Dr David Addison

BA (Hons), MSc, DPhil
Fifty Pound Fellow from 2025

My research focusses on the social and cultural history of religion, particularly Christianity, in late antiquity and the early Middle Ages. 

I am presently engaged in a comparative project on the Atlantic regions of western Europe, drawing on case studies from Portugal, Galicia, and the Basque Country, through Aquitaine and Brittany, to Ireland and western Britain. This project has two main aims: firstly, to investigate the role played by monastic and ascetic structures in the institutionalisation of Christianity in these different regions; secondly, to trace the role that connectivity along the Atlantic seaboard played in cultural transmission (particularly of monastic texts) between the eastern Mediterranean and northern Europe. As part of this project, I have a strong interest in comparative historiography - that is, in understanding the ways in which different regional and national scholarly traditions have inflected our understanding of the past.

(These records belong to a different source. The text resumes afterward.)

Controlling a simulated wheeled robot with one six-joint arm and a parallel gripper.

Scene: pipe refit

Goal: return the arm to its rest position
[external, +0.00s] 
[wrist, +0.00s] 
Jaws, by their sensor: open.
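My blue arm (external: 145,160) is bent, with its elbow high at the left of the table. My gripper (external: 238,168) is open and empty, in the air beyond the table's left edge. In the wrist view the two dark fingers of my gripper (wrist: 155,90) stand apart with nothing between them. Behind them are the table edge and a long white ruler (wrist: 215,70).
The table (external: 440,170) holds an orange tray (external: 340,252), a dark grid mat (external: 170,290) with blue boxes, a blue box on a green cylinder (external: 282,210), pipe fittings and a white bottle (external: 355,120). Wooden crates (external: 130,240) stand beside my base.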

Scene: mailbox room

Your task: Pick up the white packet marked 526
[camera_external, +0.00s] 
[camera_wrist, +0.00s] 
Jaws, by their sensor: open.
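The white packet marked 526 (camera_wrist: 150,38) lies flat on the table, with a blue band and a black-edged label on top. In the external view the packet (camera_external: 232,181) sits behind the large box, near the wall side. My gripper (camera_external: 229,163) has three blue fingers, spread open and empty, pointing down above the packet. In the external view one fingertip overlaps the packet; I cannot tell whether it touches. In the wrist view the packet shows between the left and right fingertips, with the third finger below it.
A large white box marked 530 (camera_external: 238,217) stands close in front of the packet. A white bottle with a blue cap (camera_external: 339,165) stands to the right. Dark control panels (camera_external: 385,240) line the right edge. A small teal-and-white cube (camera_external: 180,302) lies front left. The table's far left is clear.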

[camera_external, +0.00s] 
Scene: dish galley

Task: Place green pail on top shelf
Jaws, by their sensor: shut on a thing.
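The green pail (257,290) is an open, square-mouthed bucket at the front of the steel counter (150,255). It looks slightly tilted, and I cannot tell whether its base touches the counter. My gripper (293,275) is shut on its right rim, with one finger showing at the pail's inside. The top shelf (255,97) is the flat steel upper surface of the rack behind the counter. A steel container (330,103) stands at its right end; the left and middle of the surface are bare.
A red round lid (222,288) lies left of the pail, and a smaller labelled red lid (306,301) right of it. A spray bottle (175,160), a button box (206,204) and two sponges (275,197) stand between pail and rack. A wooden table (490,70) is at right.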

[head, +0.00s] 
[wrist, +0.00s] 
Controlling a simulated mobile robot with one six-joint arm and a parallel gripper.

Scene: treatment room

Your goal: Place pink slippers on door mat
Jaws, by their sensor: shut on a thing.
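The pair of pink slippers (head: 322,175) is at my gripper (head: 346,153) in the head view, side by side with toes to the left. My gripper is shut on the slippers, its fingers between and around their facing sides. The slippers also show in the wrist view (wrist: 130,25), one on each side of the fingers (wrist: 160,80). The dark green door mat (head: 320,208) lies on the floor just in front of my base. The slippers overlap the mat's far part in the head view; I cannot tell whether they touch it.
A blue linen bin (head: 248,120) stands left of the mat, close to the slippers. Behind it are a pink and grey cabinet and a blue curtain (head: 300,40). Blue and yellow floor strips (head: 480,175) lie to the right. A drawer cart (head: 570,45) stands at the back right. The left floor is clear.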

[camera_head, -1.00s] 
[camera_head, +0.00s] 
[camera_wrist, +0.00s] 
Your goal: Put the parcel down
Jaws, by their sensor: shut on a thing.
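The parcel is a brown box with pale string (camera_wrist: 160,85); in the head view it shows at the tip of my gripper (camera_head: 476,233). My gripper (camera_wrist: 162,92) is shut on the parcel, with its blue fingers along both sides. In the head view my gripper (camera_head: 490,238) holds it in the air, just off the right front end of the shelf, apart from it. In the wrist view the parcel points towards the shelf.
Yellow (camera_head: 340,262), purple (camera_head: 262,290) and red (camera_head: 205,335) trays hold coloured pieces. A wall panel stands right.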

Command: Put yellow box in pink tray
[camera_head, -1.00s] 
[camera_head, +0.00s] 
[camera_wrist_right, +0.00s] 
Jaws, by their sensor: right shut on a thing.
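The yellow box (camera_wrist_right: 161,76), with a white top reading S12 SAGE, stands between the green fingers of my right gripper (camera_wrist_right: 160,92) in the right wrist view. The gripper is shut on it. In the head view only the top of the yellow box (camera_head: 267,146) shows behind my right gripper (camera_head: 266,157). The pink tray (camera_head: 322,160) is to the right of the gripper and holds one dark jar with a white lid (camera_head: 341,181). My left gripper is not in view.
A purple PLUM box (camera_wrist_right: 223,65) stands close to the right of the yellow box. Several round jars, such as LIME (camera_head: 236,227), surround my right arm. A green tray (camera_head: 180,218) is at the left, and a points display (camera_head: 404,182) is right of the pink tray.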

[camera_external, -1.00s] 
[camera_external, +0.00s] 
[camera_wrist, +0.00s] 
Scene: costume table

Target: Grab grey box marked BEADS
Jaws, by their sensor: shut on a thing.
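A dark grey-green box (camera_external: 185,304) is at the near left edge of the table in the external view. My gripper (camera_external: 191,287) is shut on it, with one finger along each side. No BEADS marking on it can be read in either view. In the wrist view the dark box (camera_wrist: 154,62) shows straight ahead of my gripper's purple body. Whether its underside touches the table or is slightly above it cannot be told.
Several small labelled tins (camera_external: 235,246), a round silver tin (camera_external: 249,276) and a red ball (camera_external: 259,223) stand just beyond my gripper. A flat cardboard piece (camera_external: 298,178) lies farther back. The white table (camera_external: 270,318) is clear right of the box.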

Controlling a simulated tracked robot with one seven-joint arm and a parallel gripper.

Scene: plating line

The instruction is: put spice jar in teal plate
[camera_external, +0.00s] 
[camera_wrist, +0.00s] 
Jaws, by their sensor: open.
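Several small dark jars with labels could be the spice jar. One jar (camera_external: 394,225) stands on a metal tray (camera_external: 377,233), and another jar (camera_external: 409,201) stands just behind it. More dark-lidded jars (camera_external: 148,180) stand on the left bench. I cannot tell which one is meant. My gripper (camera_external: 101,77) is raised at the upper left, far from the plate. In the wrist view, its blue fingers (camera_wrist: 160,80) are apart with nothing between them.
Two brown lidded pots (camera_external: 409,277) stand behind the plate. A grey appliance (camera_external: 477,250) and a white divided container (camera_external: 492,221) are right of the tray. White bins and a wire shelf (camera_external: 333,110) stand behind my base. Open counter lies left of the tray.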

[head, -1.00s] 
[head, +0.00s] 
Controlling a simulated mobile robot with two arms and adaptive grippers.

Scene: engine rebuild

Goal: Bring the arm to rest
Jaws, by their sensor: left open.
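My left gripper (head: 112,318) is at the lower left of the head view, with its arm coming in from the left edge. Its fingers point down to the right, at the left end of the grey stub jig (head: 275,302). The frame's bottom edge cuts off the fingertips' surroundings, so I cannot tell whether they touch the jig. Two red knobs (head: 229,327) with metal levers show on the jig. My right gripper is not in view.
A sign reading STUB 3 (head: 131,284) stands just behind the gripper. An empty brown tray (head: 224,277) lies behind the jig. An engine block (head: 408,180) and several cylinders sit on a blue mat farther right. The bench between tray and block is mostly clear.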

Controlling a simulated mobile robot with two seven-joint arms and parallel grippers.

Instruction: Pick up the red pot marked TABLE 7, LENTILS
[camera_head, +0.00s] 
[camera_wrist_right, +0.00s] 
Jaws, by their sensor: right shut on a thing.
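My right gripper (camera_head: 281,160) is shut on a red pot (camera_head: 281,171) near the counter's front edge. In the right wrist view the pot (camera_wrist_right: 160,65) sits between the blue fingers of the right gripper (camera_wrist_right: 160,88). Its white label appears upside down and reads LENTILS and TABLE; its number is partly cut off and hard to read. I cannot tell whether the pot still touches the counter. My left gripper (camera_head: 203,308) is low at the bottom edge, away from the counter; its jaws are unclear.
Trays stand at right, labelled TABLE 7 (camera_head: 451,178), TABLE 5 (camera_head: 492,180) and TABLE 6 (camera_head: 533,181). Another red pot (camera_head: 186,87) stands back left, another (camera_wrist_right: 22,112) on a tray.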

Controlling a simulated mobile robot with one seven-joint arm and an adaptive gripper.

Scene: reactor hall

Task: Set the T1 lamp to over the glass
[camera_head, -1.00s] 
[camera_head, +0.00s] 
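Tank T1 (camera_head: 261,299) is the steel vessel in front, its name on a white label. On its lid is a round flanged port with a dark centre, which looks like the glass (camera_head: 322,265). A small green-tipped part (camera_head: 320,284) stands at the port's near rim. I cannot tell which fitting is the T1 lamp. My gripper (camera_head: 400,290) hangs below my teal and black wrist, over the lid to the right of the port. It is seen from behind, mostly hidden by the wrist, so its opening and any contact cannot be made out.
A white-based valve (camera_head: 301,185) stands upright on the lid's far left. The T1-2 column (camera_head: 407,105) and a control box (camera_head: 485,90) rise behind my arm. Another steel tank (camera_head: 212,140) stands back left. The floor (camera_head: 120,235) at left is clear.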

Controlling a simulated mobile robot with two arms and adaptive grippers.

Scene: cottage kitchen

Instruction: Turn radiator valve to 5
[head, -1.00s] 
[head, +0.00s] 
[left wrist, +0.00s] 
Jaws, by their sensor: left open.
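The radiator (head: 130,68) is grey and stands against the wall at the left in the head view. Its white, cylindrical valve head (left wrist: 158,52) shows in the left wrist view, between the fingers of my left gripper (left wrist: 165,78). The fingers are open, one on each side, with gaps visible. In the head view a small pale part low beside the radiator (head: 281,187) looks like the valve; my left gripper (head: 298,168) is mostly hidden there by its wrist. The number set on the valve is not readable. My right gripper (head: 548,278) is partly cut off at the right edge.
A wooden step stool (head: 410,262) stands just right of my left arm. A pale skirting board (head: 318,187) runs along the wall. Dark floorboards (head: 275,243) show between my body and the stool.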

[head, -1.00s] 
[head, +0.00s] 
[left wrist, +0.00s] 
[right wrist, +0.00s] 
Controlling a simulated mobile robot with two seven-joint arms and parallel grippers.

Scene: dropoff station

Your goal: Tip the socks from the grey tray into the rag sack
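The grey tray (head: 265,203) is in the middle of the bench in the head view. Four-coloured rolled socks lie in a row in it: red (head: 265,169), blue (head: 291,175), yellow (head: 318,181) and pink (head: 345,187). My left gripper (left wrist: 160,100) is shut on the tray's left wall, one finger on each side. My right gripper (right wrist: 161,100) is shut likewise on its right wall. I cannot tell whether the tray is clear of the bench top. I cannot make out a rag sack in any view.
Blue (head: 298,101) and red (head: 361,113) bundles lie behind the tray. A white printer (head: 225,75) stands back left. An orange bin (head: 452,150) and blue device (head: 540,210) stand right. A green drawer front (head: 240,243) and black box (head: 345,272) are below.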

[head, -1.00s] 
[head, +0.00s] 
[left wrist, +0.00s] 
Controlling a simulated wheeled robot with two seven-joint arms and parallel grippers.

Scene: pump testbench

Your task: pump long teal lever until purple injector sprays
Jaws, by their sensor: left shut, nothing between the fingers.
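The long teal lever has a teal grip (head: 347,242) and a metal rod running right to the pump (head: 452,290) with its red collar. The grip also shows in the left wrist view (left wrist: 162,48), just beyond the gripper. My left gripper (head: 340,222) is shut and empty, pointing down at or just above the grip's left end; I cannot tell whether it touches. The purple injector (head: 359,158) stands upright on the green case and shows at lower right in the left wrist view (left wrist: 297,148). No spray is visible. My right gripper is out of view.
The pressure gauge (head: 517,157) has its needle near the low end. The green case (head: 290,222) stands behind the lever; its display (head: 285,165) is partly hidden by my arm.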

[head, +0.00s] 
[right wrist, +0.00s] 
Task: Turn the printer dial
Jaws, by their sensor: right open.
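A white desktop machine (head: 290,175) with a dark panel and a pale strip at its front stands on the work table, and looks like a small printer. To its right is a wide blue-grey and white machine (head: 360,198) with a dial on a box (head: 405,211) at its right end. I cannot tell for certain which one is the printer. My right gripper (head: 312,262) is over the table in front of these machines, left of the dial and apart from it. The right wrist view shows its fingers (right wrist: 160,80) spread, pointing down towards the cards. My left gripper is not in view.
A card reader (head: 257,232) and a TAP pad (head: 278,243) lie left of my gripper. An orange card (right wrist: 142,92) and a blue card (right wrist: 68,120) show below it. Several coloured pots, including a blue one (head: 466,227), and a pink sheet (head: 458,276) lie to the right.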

Prior to this, I worked chiefly on the Iberian Peninsula in the Suevic and Visigothic periods. My forthcoming monograph will illuminate the importance of ethical discourse in the assertion and contestation of religious power in late antique Iberia, and challenge institutionally focussed accounts of Christian history. Other publications arising from this research have addressed martyr cult, lay religion, and the history of Visigothic manuscripts.